Analysis

Germany’s Alternative Succumbs to Infighting as Popularity Fades

Leadership battles continue to mar the nationalist party while the abating refugee crisis has taken the wind out of its sails.

With five months to go before parliamentary elections, Germany’s nationalist party is imploding.

Frauke Petry, the charismatic leader of the Alternative für Deutschland, has said she will not lead the election campaign in the fall, in effect conceding defeat in a long-running power struggle.

Petry is officially one of two party leaders, but she sought to become its sole candidate for the chancellorship.

Even if the Alternative would have stood little chance of prevailing in September’s election anyway, a role as Spitzenkandidat could have given Petry more influence.

Her opponents argued for a team of leading contenders representing the various tendencies in the party.

Falling support

Support for the Alternative peaked at 15 percent in the middle of last year, when conservative Germans worried Chancellor Angela Merkel was mishandling the refugee crisis.
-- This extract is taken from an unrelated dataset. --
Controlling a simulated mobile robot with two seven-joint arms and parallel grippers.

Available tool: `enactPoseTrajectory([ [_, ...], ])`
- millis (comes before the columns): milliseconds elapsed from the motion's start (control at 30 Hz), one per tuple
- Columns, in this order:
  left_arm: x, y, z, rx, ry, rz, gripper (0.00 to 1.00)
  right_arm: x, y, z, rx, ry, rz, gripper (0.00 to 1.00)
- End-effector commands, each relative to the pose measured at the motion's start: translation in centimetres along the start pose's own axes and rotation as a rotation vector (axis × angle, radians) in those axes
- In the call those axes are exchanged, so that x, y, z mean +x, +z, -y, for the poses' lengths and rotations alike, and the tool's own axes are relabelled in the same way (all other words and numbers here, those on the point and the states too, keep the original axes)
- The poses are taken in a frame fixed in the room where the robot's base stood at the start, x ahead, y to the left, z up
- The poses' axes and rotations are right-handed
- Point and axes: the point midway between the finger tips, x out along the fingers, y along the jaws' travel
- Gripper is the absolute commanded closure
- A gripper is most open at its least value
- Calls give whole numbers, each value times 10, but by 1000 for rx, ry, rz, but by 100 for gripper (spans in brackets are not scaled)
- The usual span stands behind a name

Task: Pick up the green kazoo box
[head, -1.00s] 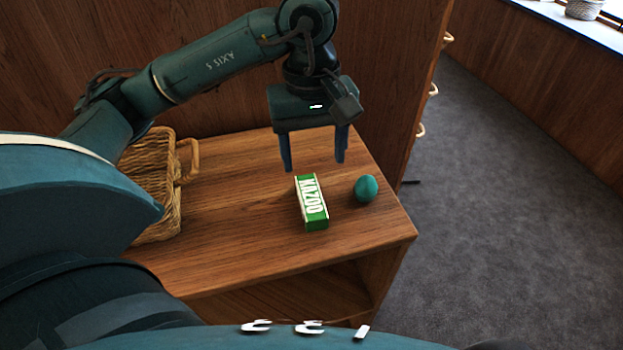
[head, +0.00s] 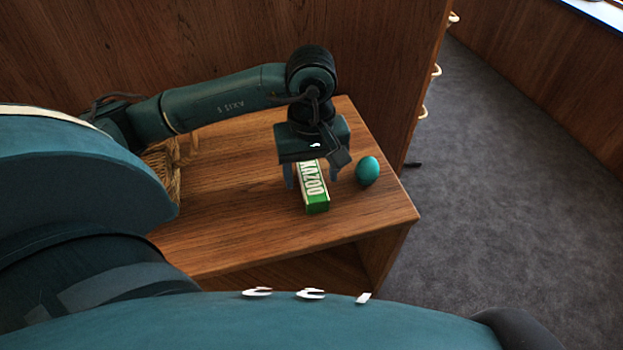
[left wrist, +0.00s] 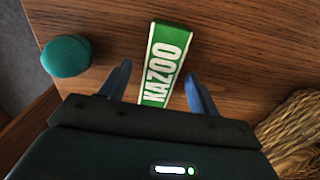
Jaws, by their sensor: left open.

It has since fallen to 10 percent as immigration has slowed.

If the party dips below 5 percent support, it wouldn’t even qualify for seats in parliament.

Infighting

The Alternative has been rocked by infighting from the start.

Petry herself took control of the party in 2015 by toppling one of its founders, the anti-euro Bernd Lucke.

Lucke envisioned the party as a libertarian alternative to the mainstream right, but it attracted mostly nationalists. Petry capitalized on this by associating with anti-Islamization movements Lucke had shunned.

In recent months, Petry had began to argue for moderation, proposing to ditch her rivals’ policy of “fundamental opposition” to other parties.

She also said the Alternative should unambiguously disavow all “racist, antisemitic and nationalist ideologies” — which was apparently too big of an ask.